As usual, I felt as if I was in one of the final scene's of 'Kramer vs Kramer,' and went into auto pilot at seven o'clock. Mum did not wave at the door, as it was cold, and I think she, too, gets a little too upset. The traffic to the airport was remarkably light, and I was also thankful that the detour to the petrol station did not take me too far off the beaten track! The car had a little bit of damage on the hub cap, which I disputed. However, despite marking every single paint chip,(despite being told, "We don't worry about them",) I had not marked the damage around the tyres. I was, I suppose predictably, told that "No one would ever say that at Hertz", and told the person who was calling me a liar that I would tape the conversation, next time, if there was a 'next time', and then use it as evidence. I really have no idea why I wasted my breath with ultimatums, as I did not have time to present a case to a manager, as the person to whom I was connected with after the initial altercation took an extended time to come into the office. In my opinion, without prejudice, all part of the plan, no doubt.
I manhandled my cases to the bus. The airport staff were more polite than usual, and I negotiated security without a hitch. I spent more in duty free than anticipated, thanks to my daughter, and son in law, who needed a couple of things that she had failed to purchase, and I headed to the lounge, where I spent nearly two hours sending departing messages of love and best wishes, all the while eating sandwiches and cake!
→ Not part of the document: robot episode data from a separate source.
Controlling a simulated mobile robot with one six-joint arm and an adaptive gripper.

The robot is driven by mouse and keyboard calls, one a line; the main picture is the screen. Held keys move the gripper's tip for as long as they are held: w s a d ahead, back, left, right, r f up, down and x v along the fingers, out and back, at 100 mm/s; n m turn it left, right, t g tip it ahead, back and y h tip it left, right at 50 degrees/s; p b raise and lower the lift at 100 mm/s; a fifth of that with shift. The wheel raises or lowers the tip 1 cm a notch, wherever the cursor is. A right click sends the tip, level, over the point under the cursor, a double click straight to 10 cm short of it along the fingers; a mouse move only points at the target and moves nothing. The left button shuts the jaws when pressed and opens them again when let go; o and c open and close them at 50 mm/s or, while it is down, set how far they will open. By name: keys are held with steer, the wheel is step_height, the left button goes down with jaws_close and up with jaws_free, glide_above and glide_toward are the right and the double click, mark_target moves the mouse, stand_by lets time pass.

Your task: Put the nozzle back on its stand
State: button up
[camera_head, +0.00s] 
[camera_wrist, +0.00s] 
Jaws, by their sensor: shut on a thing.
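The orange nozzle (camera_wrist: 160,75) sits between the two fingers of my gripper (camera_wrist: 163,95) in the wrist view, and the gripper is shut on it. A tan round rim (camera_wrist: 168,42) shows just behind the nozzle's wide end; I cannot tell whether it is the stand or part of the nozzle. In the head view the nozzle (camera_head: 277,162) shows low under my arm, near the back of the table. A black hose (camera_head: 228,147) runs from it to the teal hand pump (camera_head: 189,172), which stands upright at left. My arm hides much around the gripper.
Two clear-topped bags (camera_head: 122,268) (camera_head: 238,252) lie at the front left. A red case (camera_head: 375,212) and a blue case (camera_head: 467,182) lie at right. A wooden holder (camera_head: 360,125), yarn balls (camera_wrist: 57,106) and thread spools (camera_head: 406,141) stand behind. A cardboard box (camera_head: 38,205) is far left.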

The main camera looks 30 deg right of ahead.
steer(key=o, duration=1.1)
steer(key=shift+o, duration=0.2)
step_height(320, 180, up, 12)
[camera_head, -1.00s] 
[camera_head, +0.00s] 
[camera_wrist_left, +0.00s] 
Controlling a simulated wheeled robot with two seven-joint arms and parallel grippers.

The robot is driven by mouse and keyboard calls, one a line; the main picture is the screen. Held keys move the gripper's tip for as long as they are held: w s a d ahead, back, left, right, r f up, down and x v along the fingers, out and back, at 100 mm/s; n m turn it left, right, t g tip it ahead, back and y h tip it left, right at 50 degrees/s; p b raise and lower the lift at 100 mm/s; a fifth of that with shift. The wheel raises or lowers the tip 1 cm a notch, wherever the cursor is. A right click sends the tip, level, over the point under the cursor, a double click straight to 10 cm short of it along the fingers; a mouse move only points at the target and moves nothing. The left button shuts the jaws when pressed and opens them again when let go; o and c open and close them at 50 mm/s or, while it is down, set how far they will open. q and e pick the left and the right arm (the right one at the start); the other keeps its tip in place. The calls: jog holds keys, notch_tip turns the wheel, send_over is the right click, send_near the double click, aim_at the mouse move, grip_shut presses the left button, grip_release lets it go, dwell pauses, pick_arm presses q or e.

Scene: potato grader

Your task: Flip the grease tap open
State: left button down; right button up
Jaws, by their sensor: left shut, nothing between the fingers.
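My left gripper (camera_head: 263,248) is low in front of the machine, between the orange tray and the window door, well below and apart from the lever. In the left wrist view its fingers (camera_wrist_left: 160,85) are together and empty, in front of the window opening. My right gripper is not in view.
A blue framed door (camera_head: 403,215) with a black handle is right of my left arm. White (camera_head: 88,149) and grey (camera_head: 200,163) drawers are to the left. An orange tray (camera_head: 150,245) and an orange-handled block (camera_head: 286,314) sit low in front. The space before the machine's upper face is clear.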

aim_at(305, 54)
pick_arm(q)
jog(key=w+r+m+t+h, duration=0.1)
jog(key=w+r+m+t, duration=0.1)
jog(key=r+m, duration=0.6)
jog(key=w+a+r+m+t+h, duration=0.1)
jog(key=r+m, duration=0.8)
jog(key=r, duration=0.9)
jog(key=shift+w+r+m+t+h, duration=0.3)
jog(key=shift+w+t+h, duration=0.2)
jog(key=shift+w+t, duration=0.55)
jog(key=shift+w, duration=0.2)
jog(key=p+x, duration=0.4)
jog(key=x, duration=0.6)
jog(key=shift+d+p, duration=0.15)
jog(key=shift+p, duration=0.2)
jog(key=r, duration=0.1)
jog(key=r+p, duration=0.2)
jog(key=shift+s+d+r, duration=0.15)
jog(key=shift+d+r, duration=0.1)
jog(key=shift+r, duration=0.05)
The flight was wonderful. I had no one sitting next to me, and watched four excellent films. I ate far more than I should. Lunch was served, and I enjoyed the five courses with my usual of
'a third of a glass of champagne topped up with cranberry juice'. The 'pre-arrival' snack was a meal of chicken and couscous, or a plate of cheeses and meat. I was quite looking forward to the chicken dinner, and satisfied my already full stomach by munching on an orange, a pear, and two bags of crisps......and a pack of biscuits and a bar of chocolate. "Cottage Pie?" asked the stewardess. Thinking that the flight had been rather quick, and that the published meal had been changed, I accepted the offer, after questioning, "Cottage Pie?" "It's the beef with mashed potatoes, and cheese". I did not correct her, as I was impressed that they did not call it Shepherd's pie, which as we all know (or those reading as I am quite emphatic) is with lamb, but the cheese makes it 'Cumberland'. It was after I had eaten it that I looked at the menu again, and saw that this was an 'added' option. It appears it replaced the warm (rather noxious, in my opinion) chocolate chip cookies! By the time we landed, I had drunk three of my tipples (making it a whole glass of champagne) and eaten enough food to last a week!
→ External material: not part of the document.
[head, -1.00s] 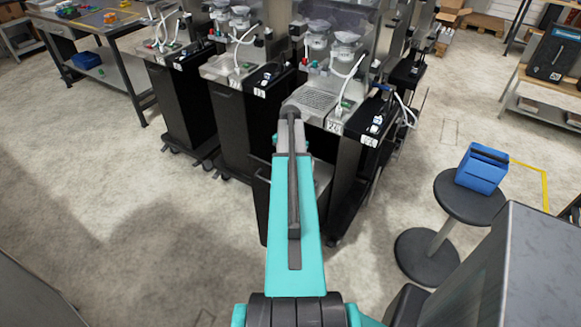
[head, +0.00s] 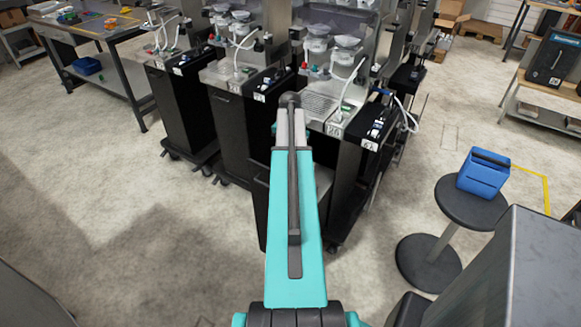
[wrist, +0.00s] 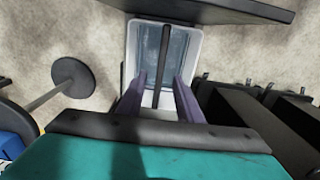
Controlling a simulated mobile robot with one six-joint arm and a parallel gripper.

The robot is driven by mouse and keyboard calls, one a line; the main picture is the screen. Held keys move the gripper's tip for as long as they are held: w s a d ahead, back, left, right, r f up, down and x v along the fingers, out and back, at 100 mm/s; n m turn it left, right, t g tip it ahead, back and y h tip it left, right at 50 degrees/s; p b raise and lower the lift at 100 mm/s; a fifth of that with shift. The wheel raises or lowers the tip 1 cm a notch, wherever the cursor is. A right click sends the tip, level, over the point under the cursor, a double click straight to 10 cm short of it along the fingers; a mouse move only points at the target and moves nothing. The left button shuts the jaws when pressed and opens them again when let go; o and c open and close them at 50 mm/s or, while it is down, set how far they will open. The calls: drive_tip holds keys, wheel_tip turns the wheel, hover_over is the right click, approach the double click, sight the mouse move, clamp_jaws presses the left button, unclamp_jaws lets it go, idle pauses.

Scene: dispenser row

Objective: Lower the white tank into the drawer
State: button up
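The white tank (wrist: 188,45) is an open, pale-rimmed box with a bluish-grey inside, seen from above in the wrist view. A dark bar (wrist: 163,60), apparently its handle, runs lengthwise over its middle. My gripper (wrist: 161,75) has two purple fingers, one on each side of the bar, with a visible gap to it. The fingers look open. A dark panel (wrist: 215,9), perhaps the drawer's front, lies along the tank's far end. Whether the tank rests on the drawer's bottom cannot be told. In the head view my arm hides the tank and the fingers.
A row of dispensers (head: 320,102) stands ahead on dark cabinets. At right a stool (head: 465,213) bears a blue container (head: 484,172); the stool's round base (wrist: 72,78) shows in the wrist view. A workbench (head: 105,38) is at left. Floor at left is clear.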

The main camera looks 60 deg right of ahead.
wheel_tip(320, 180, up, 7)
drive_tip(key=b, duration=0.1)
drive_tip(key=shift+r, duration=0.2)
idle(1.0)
Immigration was negotiated quickly, and efficiently. I did put my
green card on the wrong screen to begin with, then my fingertips on the wrong screen, and then the machine just 'gave up', but it soon righted itself. I was ushered to a short queue where I was welcomed 'back', rather than 'home', and then waited for a rather long period for my luggage. The customs man was quite content that I had not brought back contraband, which I, too, was quite content that I had not! The lady in front of me was perhaps not as convincing. It appears that Ribena is an acceptable product, as is coffee and drinking chocolate. I mark each item on the form, individually, so as not to be accused of hiding anything. My luggage was then taken from me, and sent to the next plane. I made my way to the lounge, after negotiating a second lot of security, and sat down with a cup of soup and some celery! Why I thought that a 'negative' food would have any impact on what I had eaten, I do not know. I would have to have eaten an entire crop, and drunk thousands of gallons of green tea to have negated an atoms worth of the food I had eaten! The diet begins Monday!
My flight was delayed due to the inbound flight being delayed. The plane finally taxied to the runway, and taxied, and taxied. I do not think I have ever been on such a long 'taxi'. I kept thinking, 'We are still on the ground', as did my fellow passengers. However, we finally lifted, and after a baileys on the rocks (just for good measure) I watched as we approached Austin. Dana was at the gate to meet me, and we finally arrived home about a quarter after midnight. Not quite a 24 hour day, but close!
The dog was very happy to see me on Saturday morning, as was my daughter. We took off for the shops and landed in Walmart at around midday. The man preparing samples of Elgin sausages was about to 'dish up' a we arrived. We walked up one aisle and down the next, only to see someone helping themselves to our sausages. "Get out of the way, lady", said Samantha, (in my earshot only,) and I repeated (in her earshot only) the same phrase. We looked at each other, and my daughter smiled and chanted, "We're back", in time to my air 'fist pump'! Back in the land where we are not understood, and where we find amusement in the same!
The emotions are variable. Each time I leave home it is a little harder to bear, but I know that I have a blessed life within my adopted country, and returning to a loving husband helps me endure the loss. The bitter-sweet reality is just that; a bitter-sweet reality. I know that I shall get back into the swing of things here quite quickly, and look forward to my next trip home, and so emotional roller coaster continues. This year will be extra hard, as the birth of my new grandson is imminent. However, I am truly blessed to have amazing family and friends on both side of the Atlantic, and they help me to continue on, and help provide for ............ another story!